Available data:
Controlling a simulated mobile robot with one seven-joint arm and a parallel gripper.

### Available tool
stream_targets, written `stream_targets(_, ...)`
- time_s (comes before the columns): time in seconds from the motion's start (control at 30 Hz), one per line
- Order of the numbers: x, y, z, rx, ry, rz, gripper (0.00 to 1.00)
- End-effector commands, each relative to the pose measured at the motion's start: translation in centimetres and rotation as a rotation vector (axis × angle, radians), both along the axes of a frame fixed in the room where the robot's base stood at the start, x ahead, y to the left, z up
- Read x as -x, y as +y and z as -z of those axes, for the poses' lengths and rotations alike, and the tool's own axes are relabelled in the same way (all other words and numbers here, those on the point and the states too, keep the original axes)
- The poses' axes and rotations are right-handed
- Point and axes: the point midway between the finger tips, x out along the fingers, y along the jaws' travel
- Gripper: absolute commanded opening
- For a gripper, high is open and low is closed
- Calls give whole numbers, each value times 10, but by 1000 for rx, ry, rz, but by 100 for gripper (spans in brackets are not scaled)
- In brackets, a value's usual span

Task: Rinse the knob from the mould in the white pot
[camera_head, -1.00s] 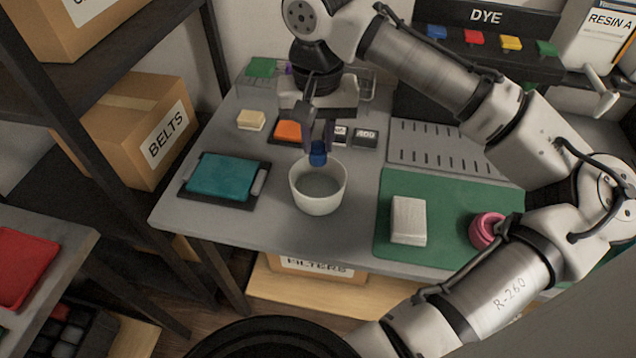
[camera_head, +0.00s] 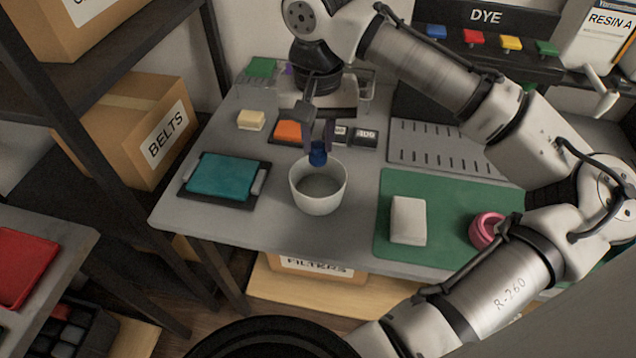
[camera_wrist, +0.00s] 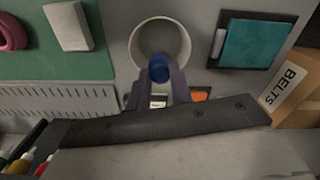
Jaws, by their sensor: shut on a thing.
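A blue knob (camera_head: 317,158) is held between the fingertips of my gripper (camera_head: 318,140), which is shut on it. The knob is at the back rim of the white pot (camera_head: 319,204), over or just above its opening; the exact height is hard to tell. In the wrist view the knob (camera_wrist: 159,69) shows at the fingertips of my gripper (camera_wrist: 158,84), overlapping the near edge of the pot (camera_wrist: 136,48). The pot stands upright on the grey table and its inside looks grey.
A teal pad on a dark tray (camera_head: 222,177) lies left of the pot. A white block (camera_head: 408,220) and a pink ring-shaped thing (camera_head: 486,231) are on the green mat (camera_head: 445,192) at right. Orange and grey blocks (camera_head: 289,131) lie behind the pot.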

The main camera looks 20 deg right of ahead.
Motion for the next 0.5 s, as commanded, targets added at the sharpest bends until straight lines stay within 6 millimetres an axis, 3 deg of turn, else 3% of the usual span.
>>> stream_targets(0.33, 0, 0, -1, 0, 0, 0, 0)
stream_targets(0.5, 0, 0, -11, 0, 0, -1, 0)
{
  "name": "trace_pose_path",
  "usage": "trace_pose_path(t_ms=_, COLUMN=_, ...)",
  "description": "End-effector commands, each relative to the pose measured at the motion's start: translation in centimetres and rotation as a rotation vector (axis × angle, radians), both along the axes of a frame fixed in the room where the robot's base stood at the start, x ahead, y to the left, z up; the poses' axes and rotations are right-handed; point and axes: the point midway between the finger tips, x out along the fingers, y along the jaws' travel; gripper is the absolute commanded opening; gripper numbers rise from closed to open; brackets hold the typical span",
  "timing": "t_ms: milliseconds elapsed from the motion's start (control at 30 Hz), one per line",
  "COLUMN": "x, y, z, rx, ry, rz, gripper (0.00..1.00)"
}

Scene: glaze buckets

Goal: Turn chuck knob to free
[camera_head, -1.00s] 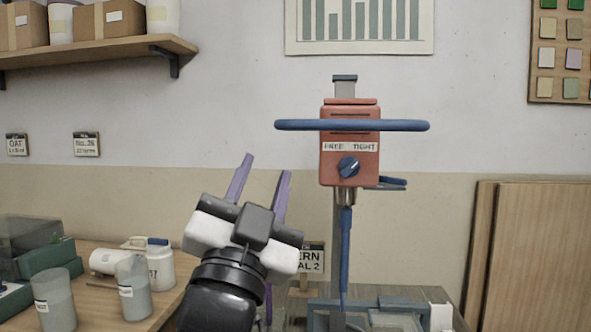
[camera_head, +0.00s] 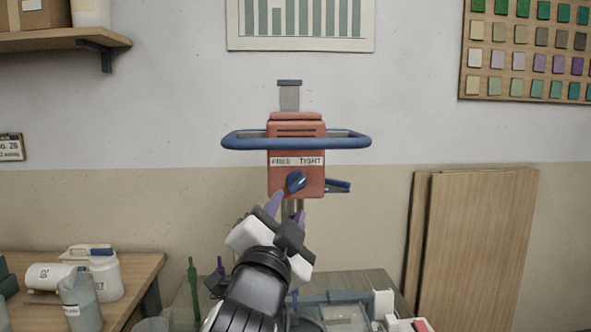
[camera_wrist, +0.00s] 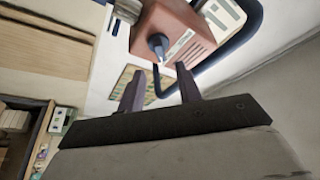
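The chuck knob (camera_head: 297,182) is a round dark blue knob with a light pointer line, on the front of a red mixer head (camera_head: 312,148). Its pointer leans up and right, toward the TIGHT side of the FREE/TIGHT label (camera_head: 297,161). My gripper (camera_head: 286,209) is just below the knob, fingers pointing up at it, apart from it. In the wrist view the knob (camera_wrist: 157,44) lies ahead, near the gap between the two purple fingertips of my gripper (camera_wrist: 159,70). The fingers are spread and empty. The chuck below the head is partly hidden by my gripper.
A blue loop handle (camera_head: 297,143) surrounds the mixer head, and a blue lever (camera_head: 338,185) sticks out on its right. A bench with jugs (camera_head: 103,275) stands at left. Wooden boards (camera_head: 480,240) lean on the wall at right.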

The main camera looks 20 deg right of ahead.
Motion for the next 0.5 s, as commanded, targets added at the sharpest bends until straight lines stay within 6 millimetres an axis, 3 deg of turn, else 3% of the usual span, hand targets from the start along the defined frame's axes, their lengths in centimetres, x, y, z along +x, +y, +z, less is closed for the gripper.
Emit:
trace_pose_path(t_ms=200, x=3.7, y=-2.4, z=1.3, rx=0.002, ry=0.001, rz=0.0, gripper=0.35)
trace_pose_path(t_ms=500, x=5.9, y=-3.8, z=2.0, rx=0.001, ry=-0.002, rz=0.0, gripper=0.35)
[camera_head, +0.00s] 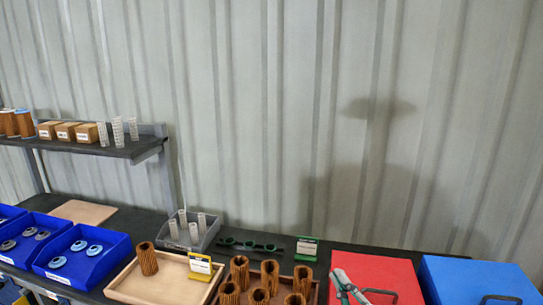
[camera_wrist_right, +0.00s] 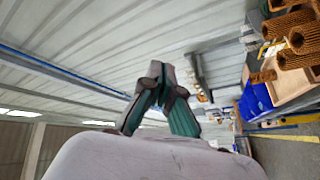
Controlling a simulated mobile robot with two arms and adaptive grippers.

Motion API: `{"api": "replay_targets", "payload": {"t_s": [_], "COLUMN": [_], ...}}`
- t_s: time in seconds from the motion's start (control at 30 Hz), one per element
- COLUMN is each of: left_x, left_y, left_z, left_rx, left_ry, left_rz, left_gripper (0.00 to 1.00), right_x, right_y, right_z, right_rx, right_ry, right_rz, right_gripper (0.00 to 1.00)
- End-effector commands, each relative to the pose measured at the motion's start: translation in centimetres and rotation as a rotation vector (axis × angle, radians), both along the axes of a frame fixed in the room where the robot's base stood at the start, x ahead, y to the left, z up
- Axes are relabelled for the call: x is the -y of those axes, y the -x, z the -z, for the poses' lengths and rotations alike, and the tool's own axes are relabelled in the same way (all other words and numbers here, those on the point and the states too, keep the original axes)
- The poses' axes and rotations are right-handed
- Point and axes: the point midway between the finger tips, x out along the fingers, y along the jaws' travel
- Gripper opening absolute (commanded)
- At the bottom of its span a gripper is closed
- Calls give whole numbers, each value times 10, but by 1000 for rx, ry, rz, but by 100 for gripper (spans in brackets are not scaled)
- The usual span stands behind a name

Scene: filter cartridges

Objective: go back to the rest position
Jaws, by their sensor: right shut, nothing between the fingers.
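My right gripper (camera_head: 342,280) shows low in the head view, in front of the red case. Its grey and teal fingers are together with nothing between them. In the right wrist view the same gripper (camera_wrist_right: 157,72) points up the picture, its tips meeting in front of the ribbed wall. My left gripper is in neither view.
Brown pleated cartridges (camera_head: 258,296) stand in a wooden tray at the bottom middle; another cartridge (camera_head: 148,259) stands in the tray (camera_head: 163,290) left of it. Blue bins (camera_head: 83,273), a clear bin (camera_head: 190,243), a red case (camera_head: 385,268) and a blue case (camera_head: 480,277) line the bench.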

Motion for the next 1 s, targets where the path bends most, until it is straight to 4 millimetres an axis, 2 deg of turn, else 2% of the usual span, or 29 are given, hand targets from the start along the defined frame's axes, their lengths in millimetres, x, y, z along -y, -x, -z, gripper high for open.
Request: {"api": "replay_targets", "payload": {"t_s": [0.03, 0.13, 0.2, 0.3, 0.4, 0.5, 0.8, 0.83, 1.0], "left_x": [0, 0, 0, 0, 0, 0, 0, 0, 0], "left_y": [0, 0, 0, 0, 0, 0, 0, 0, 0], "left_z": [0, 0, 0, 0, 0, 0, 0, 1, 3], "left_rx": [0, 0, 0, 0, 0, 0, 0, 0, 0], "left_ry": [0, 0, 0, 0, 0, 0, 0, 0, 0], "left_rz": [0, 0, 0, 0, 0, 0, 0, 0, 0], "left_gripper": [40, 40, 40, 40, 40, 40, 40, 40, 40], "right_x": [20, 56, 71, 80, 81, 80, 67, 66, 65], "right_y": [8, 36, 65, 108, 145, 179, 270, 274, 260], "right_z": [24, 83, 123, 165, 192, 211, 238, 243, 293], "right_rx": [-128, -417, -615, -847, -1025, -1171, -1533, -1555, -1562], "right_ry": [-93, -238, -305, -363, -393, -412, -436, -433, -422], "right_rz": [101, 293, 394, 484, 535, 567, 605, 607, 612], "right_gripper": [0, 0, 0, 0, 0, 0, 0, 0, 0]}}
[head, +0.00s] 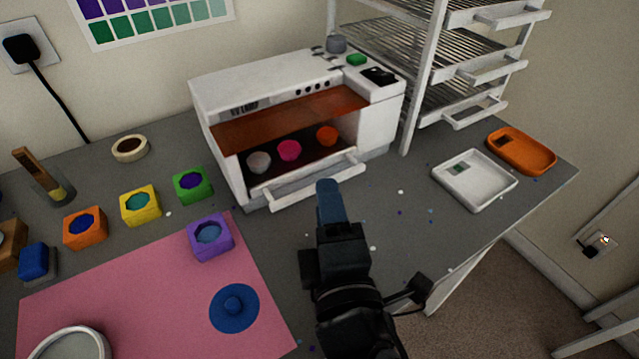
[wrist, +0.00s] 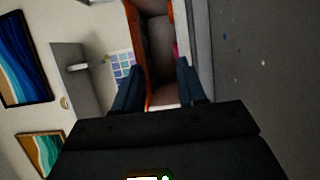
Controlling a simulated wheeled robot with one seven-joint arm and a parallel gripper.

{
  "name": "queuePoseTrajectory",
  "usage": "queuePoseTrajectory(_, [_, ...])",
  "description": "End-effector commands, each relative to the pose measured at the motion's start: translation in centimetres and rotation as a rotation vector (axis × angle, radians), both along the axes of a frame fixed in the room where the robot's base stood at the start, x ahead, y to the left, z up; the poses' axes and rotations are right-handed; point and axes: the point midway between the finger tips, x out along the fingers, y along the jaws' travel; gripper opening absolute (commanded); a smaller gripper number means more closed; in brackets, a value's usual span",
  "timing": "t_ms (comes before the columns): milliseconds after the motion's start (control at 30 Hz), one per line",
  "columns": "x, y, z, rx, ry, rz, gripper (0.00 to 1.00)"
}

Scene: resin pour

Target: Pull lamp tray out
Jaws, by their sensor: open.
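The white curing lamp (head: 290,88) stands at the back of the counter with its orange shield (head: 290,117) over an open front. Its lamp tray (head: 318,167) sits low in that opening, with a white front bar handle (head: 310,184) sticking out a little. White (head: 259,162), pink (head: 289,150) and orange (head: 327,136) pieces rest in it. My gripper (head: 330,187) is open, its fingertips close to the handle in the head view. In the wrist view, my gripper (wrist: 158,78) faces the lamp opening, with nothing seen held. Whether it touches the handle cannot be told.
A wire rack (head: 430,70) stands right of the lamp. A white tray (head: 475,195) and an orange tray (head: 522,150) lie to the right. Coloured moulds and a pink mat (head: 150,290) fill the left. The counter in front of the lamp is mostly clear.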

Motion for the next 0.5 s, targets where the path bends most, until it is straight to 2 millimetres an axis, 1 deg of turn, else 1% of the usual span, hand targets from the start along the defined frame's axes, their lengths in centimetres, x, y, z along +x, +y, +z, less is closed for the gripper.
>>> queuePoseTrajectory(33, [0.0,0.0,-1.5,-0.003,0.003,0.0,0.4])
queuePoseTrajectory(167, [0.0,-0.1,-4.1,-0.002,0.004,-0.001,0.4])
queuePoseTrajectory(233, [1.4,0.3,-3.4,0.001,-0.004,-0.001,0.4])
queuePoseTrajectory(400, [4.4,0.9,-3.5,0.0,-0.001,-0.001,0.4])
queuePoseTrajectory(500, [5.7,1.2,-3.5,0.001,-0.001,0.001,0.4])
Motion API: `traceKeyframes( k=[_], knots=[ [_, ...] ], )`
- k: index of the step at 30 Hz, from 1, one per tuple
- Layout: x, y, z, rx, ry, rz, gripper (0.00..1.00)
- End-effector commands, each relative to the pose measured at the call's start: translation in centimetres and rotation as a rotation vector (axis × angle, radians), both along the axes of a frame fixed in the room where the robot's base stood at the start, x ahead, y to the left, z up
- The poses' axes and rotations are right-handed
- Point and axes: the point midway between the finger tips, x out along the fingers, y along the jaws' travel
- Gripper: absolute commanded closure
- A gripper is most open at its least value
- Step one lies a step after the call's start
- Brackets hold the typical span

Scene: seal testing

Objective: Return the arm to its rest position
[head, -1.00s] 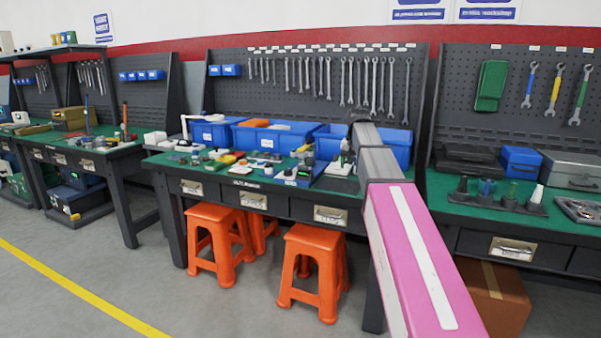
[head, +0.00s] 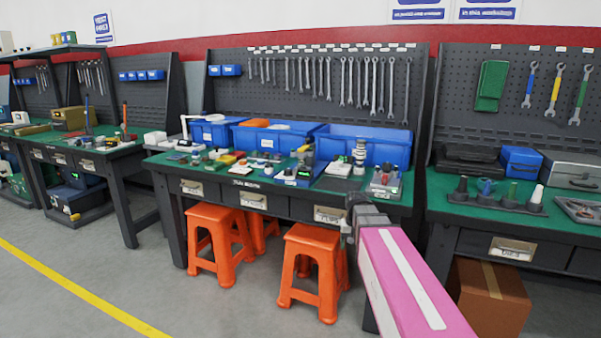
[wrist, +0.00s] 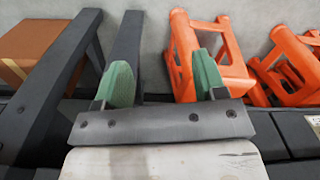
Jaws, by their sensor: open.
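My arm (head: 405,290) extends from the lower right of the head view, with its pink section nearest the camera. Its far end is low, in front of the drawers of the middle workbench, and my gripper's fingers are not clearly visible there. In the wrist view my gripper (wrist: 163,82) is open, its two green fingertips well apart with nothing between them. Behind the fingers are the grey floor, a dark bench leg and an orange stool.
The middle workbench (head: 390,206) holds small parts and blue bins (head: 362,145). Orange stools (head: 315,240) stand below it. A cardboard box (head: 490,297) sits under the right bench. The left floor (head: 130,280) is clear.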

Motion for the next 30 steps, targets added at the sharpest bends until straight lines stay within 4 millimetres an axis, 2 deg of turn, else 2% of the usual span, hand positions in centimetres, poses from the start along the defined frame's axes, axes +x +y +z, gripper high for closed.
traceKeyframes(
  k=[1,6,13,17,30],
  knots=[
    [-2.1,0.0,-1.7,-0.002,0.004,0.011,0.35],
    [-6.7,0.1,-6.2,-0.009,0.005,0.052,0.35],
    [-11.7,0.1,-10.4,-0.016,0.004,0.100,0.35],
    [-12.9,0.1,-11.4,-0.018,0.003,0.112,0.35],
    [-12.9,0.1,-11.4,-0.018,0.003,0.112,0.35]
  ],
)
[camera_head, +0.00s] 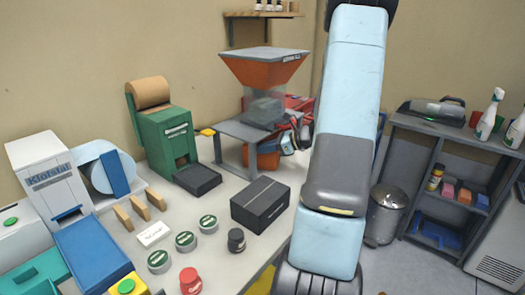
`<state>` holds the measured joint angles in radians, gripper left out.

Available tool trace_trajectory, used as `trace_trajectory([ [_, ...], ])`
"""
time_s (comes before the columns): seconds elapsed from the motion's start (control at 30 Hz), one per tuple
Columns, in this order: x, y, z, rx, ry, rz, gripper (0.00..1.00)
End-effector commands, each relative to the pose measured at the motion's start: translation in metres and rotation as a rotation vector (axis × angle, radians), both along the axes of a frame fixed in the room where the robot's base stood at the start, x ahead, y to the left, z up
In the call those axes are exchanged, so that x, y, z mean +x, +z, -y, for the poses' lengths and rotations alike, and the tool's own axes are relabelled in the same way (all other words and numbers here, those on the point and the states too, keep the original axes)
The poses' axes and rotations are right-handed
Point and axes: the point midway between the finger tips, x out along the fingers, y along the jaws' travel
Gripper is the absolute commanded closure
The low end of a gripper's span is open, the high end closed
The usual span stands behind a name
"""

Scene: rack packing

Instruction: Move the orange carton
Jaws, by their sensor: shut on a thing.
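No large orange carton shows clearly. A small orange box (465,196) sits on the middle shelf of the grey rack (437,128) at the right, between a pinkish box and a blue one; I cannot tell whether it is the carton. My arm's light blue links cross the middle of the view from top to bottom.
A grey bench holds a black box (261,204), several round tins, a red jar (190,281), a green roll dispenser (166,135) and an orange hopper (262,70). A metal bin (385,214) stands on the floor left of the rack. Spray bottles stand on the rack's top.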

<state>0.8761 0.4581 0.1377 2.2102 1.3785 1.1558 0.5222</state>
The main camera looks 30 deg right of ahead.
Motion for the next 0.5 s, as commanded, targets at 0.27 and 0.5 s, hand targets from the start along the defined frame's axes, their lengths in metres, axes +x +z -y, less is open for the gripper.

Aim of the exercise:
For each line of the listing that holds the word "name", show that line.

Written response:
  "name": "trace_pose_path",
- The usual span stands behind a name
  "name": "queuePoseTrajectory",
The usual span stands behind a name

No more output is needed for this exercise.